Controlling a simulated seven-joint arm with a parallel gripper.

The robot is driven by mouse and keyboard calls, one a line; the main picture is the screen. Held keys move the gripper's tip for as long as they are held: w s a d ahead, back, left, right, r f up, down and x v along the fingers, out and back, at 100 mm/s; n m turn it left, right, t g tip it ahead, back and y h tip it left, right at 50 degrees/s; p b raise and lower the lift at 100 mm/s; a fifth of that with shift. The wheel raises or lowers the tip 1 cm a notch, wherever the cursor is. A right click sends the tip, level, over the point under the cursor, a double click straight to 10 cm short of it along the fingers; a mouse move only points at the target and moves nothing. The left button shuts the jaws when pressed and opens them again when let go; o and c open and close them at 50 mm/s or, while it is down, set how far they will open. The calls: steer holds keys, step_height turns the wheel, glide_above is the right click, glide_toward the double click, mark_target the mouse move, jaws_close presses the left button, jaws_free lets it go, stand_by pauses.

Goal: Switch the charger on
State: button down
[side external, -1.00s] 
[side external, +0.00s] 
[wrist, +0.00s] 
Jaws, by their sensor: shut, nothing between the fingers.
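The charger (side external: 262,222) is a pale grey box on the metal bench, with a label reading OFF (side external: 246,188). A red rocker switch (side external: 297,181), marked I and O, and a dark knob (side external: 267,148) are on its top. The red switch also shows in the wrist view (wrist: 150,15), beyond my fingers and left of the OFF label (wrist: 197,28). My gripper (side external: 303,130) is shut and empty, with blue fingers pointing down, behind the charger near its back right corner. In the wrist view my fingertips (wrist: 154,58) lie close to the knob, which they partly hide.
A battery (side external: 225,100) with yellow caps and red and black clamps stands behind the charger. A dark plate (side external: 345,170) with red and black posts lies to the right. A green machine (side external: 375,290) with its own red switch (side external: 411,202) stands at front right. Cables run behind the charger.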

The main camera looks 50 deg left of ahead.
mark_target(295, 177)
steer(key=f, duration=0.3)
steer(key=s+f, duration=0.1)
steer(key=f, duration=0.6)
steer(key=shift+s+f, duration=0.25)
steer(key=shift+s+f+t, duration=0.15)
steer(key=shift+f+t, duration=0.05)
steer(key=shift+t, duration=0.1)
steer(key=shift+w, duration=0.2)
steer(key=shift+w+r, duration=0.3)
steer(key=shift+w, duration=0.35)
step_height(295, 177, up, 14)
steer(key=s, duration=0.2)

[PROMPT]
Reproduce all the data word for word.

[WRITTEN ANSWER]
Controlling a simulated seven-joint arm with a parallel gripper.

The robot is driven by mouse and keyboard calls, one a line; the main picture is the screen. Held keys move the gripper's tip for as long as they are held: w s a d ahead, back, left, right, r f up, down and x v along the fingers, out and back, at 100 mm/s; n m turn it left, right, t g tip it ahead, back and y h tip it left, right at 50 degrees/s; p b raise and lower the lift at 100 mm/s; a fifth of that with shift. The wheel raises or lowers the tip 1 cm a notch, wherever the cursor is. A right click sends the tip, level, over the point under the cursor, a double click straight to 10 cm short of it along the fingers; a mouse move only points at the target and moves nothing. The left button shuts the jaws when pressed and opens them again when let go; o and c open and close them at 50 mm/s or, while it is down, set how far they will open. The calls: steer holds keys, step_height turns the wheel, glide_above is the right click, glide_toward the double click, mark_target the mouse move, jaws_close presses the left button, jaws_free lets it go, stand_by pauses.

Goal: Switch the charger on
State: button down
[side external, -1.00s] 
[side external, +0.00s] 
[wrist, +0.00s] 
Jaws, by their sensor: shut, nothing between the fingers.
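The charger (side external: 262,222) is a pale grey box on the metal bench, with a label reading OFF (side external: 246,188). A red rocker switch (side external: 297,181), marked I and O, and a dark knob (side external: 267,148) are on its top. The red switch also shows in the wrist view (wrist: 150,15), beyond my fingers and left of the OFF label (wrist: 197,28). My gripper (side external: 303,130) is shut and empty, with blue fingers pointing down, behind the charger near its back right corner. In the wrist view my fingertips (wrist: 154,58) lie close to the knob, which they partly hide.
A battery (side external: 225,100) with yellow caps and red and black clamps stands behind the charger. A dark plate (side external: 345,170) with red and black posts lies to the right. A green machine (side external: 375,290) with its own red switch (side external: 411,202) stands at front right. Cables run behind the charger.

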The main camera looks 50 deg left of ahead.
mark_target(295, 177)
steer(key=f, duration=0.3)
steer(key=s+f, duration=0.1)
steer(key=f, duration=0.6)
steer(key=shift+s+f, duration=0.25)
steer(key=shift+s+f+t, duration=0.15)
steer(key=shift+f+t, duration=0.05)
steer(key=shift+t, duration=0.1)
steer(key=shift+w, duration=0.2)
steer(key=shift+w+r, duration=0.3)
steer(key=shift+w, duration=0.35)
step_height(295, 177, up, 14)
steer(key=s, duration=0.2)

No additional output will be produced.